### Short problem
Your reply should be one number: the count of lines holding the word "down".

────────

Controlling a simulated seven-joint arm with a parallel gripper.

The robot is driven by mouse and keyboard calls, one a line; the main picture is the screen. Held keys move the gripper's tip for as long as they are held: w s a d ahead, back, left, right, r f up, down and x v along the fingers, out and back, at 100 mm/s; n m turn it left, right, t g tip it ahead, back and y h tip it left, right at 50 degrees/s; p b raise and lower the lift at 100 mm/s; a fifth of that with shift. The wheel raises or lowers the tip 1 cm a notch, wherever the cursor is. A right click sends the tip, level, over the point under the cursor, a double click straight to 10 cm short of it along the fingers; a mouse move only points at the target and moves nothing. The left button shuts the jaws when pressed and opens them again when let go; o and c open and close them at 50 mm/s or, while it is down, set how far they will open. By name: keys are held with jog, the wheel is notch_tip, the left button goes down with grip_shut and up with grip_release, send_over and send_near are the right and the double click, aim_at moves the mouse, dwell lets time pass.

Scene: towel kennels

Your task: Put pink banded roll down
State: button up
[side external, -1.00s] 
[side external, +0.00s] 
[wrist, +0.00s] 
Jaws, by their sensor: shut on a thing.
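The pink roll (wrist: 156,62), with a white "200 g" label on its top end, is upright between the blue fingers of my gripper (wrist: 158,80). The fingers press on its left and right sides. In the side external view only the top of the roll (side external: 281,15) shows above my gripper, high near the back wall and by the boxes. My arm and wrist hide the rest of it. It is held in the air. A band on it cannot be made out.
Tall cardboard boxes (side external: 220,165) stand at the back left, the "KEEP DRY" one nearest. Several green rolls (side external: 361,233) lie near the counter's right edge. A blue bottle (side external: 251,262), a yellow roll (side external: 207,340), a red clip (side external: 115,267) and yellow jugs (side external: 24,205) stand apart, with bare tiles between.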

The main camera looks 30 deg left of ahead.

────────

### Written response
2